**Problem statement**
Of the lines listed below, how many contain the string "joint"? Answer with the number alone.

[Begin Material]

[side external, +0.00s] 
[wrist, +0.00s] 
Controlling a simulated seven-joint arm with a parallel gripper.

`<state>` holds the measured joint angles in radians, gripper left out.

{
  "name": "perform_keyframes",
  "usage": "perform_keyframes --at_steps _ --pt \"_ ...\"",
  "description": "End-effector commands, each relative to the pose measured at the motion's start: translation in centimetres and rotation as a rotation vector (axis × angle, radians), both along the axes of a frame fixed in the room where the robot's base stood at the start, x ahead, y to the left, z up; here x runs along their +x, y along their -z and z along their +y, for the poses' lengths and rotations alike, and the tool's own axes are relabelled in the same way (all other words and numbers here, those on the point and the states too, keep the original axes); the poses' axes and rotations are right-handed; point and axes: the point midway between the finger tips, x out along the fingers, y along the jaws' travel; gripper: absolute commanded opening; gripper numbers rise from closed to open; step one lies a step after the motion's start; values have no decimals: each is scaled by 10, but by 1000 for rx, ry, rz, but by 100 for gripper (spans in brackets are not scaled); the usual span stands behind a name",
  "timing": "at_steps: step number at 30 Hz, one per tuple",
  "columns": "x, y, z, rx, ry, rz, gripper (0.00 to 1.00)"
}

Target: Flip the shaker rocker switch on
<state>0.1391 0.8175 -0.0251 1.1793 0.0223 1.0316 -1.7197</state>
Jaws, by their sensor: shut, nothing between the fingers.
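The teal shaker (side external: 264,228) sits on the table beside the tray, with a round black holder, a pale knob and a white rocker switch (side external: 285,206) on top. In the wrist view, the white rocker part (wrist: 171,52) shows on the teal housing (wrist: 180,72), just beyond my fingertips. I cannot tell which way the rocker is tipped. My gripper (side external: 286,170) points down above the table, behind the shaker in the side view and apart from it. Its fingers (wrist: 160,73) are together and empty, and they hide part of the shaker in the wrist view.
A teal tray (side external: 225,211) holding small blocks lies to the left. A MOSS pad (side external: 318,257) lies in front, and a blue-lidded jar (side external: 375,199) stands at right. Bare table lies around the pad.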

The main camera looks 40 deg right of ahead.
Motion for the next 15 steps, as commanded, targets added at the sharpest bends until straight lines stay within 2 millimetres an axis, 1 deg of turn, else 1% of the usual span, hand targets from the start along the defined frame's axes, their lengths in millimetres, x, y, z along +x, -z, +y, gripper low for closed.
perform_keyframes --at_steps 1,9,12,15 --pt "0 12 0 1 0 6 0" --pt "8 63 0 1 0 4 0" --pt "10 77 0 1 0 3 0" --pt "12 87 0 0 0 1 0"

[End Material]

**Result of the exercise**
2